## DATA SECTION
· · · · · · ·

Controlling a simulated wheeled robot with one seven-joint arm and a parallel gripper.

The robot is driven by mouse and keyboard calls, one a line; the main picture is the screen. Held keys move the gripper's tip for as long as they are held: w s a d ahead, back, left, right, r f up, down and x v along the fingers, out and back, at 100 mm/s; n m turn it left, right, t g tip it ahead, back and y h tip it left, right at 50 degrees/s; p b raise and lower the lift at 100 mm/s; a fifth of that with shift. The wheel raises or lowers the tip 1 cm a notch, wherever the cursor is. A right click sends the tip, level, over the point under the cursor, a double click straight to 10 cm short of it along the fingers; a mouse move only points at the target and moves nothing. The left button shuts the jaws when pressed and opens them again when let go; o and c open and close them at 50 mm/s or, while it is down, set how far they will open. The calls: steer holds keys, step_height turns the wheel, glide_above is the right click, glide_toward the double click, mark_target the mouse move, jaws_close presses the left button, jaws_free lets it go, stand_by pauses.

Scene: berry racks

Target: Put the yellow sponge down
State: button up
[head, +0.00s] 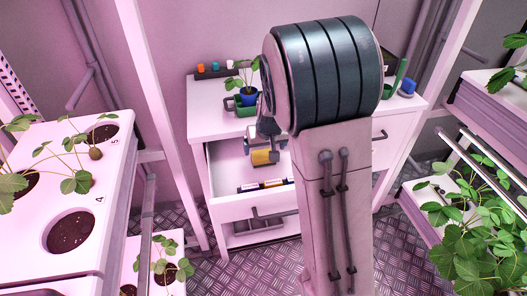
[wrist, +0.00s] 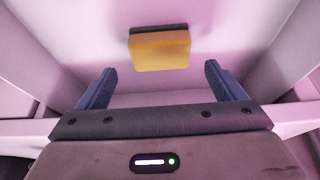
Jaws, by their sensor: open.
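The yellow sponge (wrist: 160,50) with a dark top strip shows ahead of my gripper (wrist: 159,72) in the wrist view, inside a pale drawer. My two blue fingers are spread wide to either side, and a gap shows between each finger and the sponge. In the head view the sponge (head: 262,157) is just below my gripper (head: 264,142), over the open upper drawer (head: 230,205) of the white cabinet. Whether the sponge rests on the drawer floor is hard to tell. My arm hides the drawer's right part.
Marker-like sticks (head: 265,185) lie near the drawer's front. A potted plant (head: 247,95) and a rack of small colored items (head: 215,69) stand on the cabinet top. Plant racks (head: 85,205) flank the cabinet on both sides.

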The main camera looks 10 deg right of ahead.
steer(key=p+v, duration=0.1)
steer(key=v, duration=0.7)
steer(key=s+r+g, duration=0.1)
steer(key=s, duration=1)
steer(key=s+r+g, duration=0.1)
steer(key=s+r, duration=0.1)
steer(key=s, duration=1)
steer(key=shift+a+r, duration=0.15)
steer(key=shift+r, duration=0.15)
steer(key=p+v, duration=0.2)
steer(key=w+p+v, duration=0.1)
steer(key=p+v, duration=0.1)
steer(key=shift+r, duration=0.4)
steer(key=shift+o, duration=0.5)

· · · · · · ·

## WHAT IS ASKED
Strip out the pictures and quote the remaining data word for word.

## THE RESPONSE
Controlling a simulated wheeled robot with one seven-joint arm and a parallel gripper.

The robot is driven by mouse and keyboard calls, one a line; the main picture is the screen. Held keys move the gripper's tip for as long as they are held: w s a d ahead, back, left, right, r f up, down and x v along the fingers, out and back, at 100 mm/s; n m turn it left, right, t g tip it ahead, back and y h tip it left, right at 50 degrees/s; p b raise and lower the lift at 100 mm/s; a fifth of that with shift. The wheel raises or lowers the tip 1 cm a notch, wherever the cursor is. A right click sends the tip, level, over the point under the cursor, a double click straight to 10 cm short of it along the fingers; a mouse move only points at the target and moves nothing. The left button shuts the jaws when pressed and opens them again when let go; o and c open and close them at 50 mm/s or, while it is down, set how far they will open. The calls: steer holds keys, step_height turns the wheel, glide_above is the right click, glide_toward the double click, mark_target the mouse move, jaws_close presses the left button, jaws_free lets it go, stand_by pauses.

Scene: berry racks

Target: Put the yellow sponge down
State: button up
[head, +0.00s] 
[wrist, +0.00s] 
Jaws, by their sensor: open.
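The yellow sponge (wrist: 160,50) with a dark top strip shows ahead of my gripper (wrist: 159,72) in the wrist view, inside a pale drawer. My two blue fingers are spread wide to either side, and a gap shows between each finger and the sponge. In the head view the sponge (head: 262,157) is just below my gripper (head: 264,142), over the open upper drawer (head: 230,205) of the white cabinet. Whether the sponge rests on the drawer floor is hard to tell. My arm hides the drawer's right part.
Marker-like sticks (head: 265,185) lie near the drawer's front. A potted plant (head: 247,95) and a rack of small colored items (head: 215,69) stand on the cabinet top. Plant racks (head: 85,205) flank the cabinet on both sides.

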The main camera looks 10 deg right of ahead.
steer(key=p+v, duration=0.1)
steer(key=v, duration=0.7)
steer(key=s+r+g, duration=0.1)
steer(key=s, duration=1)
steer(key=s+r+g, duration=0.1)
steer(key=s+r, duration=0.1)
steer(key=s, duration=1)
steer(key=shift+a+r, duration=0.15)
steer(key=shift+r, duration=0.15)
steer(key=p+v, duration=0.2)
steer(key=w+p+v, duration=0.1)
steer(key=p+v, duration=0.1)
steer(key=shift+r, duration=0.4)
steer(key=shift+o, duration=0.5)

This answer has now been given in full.